(Rows from a robot dataset)
════════════════
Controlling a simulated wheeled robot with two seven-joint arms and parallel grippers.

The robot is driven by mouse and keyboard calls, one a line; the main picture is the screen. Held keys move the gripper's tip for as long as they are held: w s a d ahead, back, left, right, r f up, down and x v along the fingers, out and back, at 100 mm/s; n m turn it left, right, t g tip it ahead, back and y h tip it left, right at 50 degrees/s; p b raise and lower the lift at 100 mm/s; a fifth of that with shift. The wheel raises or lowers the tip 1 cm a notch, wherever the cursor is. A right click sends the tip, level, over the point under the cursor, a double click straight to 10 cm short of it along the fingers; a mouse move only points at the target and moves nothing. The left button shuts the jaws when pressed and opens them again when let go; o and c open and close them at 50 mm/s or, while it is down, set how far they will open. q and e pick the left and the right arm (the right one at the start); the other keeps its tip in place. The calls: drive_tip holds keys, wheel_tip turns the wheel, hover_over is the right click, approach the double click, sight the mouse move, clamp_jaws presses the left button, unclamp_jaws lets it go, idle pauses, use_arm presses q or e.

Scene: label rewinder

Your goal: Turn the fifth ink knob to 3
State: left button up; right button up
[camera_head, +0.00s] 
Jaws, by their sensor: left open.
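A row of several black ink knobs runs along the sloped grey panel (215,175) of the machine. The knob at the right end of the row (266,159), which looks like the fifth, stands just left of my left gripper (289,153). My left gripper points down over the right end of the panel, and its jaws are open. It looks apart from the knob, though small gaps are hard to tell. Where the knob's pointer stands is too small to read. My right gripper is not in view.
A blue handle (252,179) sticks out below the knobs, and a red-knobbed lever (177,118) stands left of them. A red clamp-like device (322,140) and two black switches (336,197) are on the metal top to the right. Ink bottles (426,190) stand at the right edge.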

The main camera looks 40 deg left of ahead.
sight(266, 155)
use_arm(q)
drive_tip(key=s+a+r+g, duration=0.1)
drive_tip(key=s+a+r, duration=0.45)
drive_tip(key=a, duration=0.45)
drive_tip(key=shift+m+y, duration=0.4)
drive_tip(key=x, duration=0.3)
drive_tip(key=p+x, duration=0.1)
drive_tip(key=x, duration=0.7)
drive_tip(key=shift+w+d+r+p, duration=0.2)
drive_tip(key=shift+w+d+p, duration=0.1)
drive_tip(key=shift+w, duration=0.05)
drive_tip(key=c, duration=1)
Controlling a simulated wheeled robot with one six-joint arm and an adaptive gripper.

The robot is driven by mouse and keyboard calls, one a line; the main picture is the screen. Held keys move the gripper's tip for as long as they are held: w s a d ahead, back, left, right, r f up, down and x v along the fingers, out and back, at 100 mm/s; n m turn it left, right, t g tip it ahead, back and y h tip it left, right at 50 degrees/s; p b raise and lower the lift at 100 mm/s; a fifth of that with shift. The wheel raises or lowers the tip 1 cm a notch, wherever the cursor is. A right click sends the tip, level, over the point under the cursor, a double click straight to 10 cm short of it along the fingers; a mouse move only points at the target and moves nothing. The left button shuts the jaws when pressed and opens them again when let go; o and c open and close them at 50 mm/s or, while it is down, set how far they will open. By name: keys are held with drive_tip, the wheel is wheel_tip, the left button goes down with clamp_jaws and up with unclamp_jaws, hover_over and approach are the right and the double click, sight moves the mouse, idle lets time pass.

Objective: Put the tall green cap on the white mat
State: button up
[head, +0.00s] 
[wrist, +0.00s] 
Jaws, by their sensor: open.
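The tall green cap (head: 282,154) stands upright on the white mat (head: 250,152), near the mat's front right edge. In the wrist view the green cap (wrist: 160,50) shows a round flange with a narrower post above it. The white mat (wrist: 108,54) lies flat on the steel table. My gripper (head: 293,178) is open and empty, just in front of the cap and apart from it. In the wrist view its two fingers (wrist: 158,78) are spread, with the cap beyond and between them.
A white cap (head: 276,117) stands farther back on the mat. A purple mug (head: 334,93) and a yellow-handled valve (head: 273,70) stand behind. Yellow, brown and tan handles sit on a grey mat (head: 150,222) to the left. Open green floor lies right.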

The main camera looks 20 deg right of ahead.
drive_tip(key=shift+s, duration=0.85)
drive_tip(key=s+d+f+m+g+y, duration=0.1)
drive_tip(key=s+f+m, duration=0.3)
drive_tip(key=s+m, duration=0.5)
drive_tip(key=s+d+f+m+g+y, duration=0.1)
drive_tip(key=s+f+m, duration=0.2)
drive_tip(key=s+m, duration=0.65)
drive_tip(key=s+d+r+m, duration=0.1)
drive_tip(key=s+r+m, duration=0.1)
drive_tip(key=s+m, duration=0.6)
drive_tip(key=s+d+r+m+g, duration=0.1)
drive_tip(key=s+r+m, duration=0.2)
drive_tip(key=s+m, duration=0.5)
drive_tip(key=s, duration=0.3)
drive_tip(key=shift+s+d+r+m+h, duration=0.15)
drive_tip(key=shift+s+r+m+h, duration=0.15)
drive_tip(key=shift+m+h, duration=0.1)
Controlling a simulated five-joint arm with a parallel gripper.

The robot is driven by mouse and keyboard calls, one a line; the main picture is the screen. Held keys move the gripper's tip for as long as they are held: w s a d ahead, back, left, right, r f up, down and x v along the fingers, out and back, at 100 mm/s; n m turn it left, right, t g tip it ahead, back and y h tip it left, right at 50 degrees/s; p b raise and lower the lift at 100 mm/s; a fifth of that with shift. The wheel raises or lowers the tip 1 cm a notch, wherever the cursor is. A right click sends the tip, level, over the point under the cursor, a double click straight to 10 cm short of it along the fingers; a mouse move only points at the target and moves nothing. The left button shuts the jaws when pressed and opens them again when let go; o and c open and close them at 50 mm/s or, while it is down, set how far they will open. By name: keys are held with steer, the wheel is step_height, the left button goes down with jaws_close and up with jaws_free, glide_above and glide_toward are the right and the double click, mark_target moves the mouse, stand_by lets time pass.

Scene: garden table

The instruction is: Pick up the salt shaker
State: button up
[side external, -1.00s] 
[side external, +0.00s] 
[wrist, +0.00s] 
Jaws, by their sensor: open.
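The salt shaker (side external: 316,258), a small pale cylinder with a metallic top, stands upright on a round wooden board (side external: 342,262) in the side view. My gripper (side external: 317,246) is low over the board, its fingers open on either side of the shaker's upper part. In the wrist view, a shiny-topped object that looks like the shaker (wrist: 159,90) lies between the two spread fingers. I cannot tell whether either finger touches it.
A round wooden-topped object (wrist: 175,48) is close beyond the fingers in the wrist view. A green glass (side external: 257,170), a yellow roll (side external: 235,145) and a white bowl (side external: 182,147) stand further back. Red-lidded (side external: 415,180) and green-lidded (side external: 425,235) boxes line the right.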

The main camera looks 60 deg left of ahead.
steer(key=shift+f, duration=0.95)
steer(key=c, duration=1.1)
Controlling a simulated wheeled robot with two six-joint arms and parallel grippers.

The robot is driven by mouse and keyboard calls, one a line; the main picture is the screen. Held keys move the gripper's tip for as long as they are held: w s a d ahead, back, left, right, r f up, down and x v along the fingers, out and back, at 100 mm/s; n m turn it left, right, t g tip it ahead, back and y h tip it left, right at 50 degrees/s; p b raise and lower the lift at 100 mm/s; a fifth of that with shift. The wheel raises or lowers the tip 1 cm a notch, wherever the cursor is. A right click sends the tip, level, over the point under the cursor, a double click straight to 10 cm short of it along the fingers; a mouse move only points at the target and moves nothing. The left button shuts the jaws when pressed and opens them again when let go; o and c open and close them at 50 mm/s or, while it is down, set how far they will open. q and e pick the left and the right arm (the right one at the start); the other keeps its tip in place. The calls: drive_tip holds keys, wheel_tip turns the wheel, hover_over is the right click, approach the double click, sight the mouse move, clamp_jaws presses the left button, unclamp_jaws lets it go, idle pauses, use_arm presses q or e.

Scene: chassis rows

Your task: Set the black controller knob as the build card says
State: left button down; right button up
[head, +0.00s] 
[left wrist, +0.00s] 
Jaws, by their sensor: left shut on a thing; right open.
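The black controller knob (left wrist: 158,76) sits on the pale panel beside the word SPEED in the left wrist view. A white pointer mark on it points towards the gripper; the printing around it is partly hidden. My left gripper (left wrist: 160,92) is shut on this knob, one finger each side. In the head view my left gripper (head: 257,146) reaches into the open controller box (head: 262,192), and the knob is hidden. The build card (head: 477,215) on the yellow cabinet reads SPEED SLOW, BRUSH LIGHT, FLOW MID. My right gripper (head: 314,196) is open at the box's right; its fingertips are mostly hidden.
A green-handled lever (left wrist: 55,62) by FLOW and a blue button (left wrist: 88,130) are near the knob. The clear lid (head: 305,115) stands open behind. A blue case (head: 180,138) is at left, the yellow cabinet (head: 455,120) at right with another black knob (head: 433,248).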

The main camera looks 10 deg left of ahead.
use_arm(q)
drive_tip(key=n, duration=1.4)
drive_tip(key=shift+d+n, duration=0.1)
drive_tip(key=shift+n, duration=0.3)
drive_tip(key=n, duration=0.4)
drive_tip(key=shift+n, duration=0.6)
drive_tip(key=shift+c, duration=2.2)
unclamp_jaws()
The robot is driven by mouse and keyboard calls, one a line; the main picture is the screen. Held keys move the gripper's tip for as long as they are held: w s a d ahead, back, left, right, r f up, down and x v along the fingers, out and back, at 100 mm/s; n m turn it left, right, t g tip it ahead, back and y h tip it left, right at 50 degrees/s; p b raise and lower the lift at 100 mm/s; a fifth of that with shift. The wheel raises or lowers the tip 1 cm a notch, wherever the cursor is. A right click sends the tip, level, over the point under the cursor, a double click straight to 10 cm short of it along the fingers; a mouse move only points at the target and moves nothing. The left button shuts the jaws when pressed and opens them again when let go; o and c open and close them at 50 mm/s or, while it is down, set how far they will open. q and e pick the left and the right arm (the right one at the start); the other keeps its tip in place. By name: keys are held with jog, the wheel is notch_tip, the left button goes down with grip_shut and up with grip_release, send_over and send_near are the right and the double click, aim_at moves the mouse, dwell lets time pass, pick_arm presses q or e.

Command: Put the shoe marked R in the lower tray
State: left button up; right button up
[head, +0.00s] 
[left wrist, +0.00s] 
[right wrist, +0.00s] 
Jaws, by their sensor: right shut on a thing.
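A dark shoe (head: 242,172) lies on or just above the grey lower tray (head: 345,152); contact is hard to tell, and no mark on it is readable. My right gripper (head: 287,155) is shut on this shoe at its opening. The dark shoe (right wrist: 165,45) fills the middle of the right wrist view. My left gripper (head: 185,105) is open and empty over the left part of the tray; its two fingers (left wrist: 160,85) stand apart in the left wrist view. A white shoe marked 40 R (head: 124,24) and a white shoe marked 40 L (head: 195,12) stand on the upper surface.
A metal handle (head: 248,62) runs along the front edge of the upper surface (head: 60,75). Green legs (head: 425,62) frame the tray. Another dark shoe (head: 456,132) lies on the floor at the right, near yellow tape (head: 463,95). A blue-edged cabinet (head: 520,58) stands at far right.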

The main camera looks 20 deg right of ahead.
════════════════
**The request:** Leave out every line without the string "Controlling" and copy the rest.

**Result:**
Controlling a simulated wheeled robot with two seven-joint arms and parallel grippers.
Controlling a simulated wheeled robot with one six-joint arm and an adaptive gripper.
Controlling a simulated five-joint arm with a parallel gripper.
Controlling a simulated wheeled robot with two six-joint arms and parallel grippers.

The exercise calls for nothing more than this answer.